From Woodstock to Vietnam protests:

The exhibition explores the musical crossover between politics and culture in the 1960s and 1970s. Photograph: V & A.

Jenny Valentish, From Woodstock to Vietnam protests: revolution comes to Melbourne Museum, The Guardian, 27 April 2019

‘Astonishing change can happen,’ says the curator of the V&A’s Revolutions: Records and Rebels

Short of travelling first class, John Lennon’s suit – as worn on the cover of the Beatles’ Sgt. Pepper’s Lonely Hearts Club Band – gets the VIP treatment on long-haul flights.

In preparation for the journey from London to Melbourne it was carefully dressed onto a mannequin – the fewer times you can dress a garment, the better – and tightly packed into a specialised case for minimum movement, then crated and air-freighted.

Its last leg, by road, was accompanied by three staff flown over from the Victoria and Albert Museum in London. They did the unpacking. Melbourne Museum had already had its temperature-controlled space checked and given a clean bill of health, and its own conservators installed the suit into alarmed cases under the watchful eye of the V&A staff. And when the exhibition in which it will be shown closes on 25 August, the V&A team will fly over once more, to reverse the process.

As the V&A’s blockbuster show of 2016, Revolutions: Records and Rebels (in the UK known as You Say You Want a Revolution) attracted nearly a quarter of a million visitors. Its latest incarnation in Australia contains more than 500 items from the V&A and Museums Victoria’s own collection, and has broadened in scope from 1966 – 1970 to 1966 – 1972.

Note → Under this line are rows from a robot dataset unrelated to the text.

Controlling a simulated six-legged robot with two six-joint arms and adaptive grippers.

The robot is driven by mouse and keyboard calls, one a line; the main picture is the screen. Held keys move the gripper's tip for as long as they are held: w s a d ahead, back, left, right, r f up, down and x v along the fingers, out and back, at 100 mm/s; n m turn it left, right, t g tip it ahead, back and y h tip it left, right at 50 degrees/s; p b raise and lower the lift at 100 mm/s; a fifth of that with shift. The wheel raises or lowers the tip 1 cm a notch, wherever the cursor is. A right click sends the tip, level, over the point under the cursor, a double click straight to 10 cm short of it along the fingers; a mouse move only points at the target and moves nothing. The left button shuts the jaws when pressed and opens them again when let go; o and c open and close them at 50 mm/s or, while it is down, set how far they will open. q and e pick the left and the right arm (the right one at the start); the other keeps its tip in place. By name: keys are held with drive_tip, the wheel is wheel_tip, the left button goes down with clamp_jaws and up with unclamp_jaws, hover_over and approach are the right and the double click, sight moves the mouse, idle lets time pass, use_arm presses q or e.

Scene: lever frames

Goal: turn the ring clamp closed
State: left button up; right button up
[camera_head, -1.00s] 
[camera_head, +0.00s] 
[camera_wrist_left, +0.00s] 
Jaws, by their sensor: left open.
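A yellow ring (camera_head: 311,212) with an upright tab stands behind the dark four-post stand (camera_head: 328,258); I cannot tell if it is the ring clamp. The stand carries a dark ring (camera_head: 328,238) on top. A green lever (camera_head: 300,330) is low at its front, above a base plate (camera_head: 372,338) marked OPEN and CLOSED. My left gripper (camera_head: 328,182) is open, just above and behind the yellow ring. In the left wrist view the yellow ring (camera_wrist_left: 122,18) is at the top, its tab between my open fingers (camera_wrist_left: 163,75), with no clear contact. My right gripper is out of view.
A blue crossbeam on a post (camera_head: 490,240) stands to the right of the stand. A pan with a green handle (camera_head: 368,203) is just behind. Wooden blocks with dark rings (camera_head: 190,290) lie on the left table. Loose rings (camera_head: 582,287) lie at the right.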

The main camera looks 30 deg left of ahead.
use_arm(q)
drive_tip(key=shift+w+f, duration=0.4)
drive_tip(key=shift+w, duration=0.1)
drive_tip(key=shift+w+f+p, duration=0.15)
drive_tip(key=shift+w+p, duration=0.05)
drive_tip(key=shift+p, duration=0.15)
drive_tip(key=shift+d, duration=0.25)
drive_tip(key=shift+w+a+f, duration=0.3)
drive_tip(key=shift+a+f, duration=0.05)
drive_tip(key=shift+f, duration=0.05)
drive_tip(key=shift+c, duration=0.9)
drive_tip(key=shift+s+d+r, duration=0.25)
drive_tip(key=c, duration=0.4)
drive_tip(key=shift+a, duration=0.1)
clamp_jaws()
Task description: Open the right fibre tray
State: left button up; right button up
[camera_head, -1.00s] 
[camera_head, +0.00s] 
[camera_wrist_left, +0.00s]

Over here for the launch is senior V&A curator Victoria Broackes, whose previous exhibitions include David Bowie Is, which came to ACMI in 2015. Revolutions repurposes one of the key concepts from that show, using Sennheiser headphones that change the soundtrack automatically as you move through the exhibits. Broackes will present a lecture in the museum theatre about Revolutions’ design and development.

“It’s not just a collection of objects,” she tells Guardian Australia. “It’s a collection of ideas and people.” Broackes personally interviewed cultural game-changers such as record producer Joe Boyd (who was also responsible for sound when Dylan went electric at the 1965 Newport folk festival), Yoko Ono, and Woodstock co-founder Michael Lang. The exhibition further features Mary Quant, the OZ trial, Ken Kesey, Timothy Leary, Che Guevara, Germaine Greer and Allen Ginsberg.

Broackes is thrilled with Melbourne Museum’s take on the exhibition, which covers around 950m2 of floorspace. One of Museums Victoria’s senior curators, Michelle Stevenson, led a team that added Australian stories, such as the 1967 Referendum; the rise of gay and lesbian rights at the end of the 1960s with groups such as Les Girls; Sunbury and the Nimbin Aquarius festivals; and the impact of the moon landings on Australian fashion and merchandising. (Belgium didn’t have much to add, Broackes says politely).

Then, of course, there was the local anti-Vietnam War movement, immortalised through items such as the broadsheet And This In The Name of Freedom, four million copies of which were distributed across Australia and New Zealand by the Vietnam Moratorium National Coordinating Committee in 1970.

These are scattered throughout the themed sections, which include Swinging London, complete with tiny Vidal Sassoon salon and record store; Consumerism and World Fairs, including an Andy Warhol soup-can paper dress; the Space Race; Gatherings and Festivals, which recreates the feel of Woodstock and includes Pete Townshend’s smashed guitar; and Communes and the Alternative Ideas, including the birth of Silicon Valley.

Broackes wanted the exhibition to explore the crossovers between politics and culture, and how those combined to create an era so enduring in the public psyche. “The spread of music among young people was what bound many of those aspects,” says Broackes, “whether it be protesting Vietnam or shopping on Carnaby Street.”